A business plan needs to be tailored to its target audience. If you have different audiences you will need to be able to flex your plan to that audiences specific expectations. That means shaping it, edit it, and amending it to achieve your objectives. It also means that business planning has to actively engage with stakeholders on all levels if it is to be effective as a communication tool.
What stops business leaderships teams succeeding in undertaking business planning successfully? It is often due to leadership teams’ making mistakes in their business planning processes and assumptions. These business planning mistakes (often repeated) create weaknesses in business plans which mean they fail to deliver the anticipated results which leadership teams expect to achieve.
If you would like to know how to avoid these top twelve business plan pitfalls, and credibility cliff edges, then click on the subject titles which are links at any time to see my step-by-step videos on how to avoid these pitfalls.
Here’s the top twelve business planning mistakes I most often come across:-
Every business plan needs to describe the opportunity in detail. It must also detail how that opportunity can, and will be exploited profitably, effectively and successfully. A good business plan can visualise the opportunity and articulate the company’s ability to reach a viable opportunity, this is a credibility cliff. Many emerging markets do not yet exist. So being able to identify why an opportunity will exist is a vital first objective which a business plan must be able to identify, clarity and define to its audiences.

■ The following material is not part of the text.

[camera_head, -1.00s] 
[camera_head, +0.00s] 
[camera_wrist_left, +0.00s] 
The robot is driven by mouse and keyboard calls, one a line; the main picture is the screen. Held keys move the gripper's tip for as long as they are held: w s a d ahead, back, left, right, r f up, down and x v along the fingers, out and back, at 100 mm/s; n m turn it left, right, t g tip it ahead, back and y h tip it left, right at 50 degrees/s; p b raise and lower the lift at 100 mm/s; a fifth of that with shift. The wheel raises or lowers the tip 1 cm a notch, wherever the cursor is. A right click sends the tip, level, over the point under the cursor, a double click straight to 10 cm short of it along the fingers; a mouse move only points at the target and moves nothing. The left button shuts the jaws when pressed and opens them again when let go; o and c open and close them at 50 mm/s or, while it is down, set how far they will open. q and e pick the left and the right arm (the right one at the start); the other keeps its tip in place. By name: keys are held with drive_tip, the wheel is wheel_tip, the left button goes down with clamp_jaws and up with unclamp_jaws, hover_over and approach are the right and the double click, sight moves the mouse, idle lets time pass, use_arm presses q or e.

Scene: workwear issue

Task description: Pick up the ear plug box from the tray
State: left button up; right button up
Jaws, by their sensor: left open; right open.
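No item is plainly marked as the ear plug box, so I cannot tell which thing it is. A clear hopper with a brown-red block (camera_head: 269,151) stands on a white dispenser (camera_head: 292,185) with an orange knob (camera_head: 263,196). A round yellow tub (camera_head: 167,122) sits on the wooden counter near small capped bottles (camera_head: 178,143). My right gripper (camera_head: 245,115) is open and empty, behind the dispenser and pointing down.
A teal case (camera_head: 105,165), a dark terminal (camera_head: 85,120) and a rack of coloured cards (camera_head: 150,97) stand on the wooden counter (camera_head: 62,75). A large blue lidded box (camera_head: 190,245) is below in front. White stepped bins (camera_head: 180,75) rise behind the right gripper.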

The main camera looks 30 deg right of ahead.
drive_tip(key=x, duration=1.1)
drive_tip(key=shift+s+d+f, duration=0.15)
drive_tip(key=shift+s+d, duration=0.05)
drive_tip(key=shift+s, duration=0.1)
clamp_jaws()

Tomorrow is a difficult place to plan for, but being able to identify and make that opportunity viable is the most critical test any business plan has. It is also the most common reason they fail. What will that opportunity look like, size, value and needs? Your executive summary and the wider plan must describe the viability of the opportunity in terms such as:-
- What is the problem which people will pay to have solved?

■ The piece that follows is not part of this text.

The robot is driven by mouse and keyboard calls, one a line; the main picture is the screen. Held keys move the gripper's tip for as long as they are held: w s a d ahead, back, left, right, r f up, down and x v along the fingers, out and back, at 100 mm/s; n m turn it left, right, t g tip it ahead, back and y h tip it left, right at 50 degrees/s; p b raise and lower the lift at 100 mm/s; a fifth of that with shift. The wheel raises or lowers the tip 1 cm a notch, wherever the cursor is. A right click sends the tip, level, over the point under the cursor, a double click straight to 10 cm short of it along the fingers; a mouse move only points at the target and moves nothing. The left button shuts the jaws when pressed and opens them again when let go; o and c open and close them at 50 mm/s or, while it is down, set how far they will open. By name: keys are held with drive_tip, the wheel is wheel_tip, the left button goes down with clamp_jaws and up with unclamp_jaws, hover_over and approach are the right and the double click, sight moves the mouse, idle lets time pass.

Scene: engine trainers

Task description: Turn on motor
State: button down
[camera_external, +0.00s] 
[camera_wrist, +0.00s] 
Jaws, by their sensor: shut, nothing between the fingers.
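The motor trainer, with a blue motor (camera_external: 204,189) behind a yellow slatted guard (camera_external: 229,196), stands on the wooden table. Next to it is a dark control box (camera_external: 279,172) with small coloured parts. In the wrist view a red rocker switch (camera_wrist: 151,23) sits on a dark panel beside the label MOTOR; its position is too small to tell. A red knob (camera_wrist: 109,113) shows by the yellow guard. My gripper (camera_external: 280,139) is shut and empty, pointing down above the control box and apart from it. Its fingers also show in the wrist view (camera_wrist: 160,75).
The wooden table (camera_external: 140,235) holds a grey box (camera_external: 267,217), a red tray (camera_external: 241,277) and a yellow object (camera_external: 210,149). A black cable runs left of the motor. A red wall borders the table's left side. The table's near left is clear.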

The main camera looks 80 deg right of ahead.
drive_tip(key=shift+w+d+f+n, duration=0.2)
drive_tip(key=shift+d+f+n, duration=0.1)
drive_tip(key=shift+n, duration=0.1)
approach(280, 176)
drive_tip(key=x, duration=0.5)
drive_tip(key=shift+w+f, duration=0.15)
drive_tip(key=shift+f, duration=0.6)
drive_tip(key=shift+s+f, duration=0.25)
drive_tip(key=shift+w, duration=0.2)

- Does your solution solve this issue for a specific target market?
- Why would someone buy your solution over someone else’s?
- Why are the benefits of your offering so compelling?

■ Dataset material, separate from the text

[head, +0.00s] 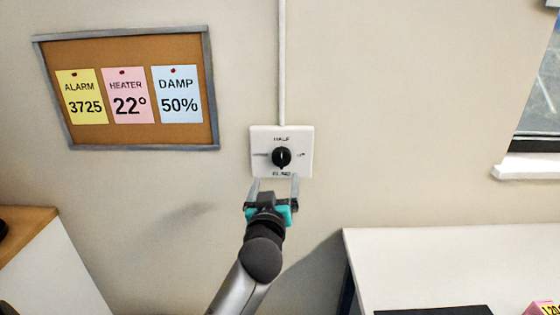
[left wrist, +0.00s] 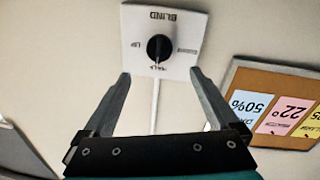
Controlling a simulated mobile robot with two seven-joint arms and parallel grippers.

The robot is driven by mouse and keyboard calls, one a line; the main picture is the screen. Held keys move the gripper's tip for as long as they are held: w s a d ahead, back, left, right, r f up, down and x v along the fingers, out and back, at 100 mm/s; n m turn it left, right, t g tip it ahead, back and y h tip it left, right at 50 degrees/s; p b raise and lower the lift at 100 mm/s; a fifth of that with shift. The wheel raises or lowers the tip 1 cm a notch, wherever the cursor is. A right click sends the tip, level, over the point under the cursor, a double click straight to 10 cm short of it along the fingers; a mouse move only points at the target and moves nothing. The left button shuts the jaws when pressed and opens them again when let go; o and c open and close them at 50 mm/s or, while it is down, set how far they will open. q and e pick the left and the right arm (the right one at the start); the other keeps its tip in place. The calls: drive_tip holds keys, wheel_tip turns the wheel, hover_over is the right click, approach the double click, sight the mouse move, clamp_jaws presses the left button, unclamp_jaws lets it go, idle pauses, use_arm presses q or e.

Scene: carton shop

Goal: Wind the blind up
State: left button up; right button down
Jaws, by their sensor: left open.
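The blind switch is a white wall plate (head: 259,135) with a round black knob (head: 282,157). It reads HALF above and BLIND below the knob, with UP at the right. The knob's pointer appears to stand toward HALF. The plate also shows upside down in the left wrist view (left wrist: 183,25), with the knob (left wrist: 159,48) in its middle. My left gripper (head: 275,181) is open and empty just below the knob, its fingers pointing at the plate. In the left wrist view the knob lies ahead, between and beyond the fingertips (left wrist: 159,73). My right gripper is not in view.
A cork board (head: 140,140) with three notes hangs left of the switch. A white conduit (head: 282,60) runs up from the plate. A window (head: 540,110) with a white sill (head: 528,167) is at the right. A white table (head: 450,260) stands lower right, a cabinet (head: 50,270) lower left.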

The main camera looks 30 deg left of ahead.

- Can you reach that target market with a compelling message quickly and directly?
Where any assessment of a business starts and often finishes is at the numbers. Specifically on the projected Income Statement or Profit & Loss. Projections are just that, but they are vital and must be based upon clearly stated assumptions. Many business plans are written with numbers which just do not stand up even to a first glance.
Your numbers have to make sense and be realistic, if you are a new start-up then they must grow rationally from nothing, but costs will be incurred before turnover is generated, these need to be realised and recognised in your financials.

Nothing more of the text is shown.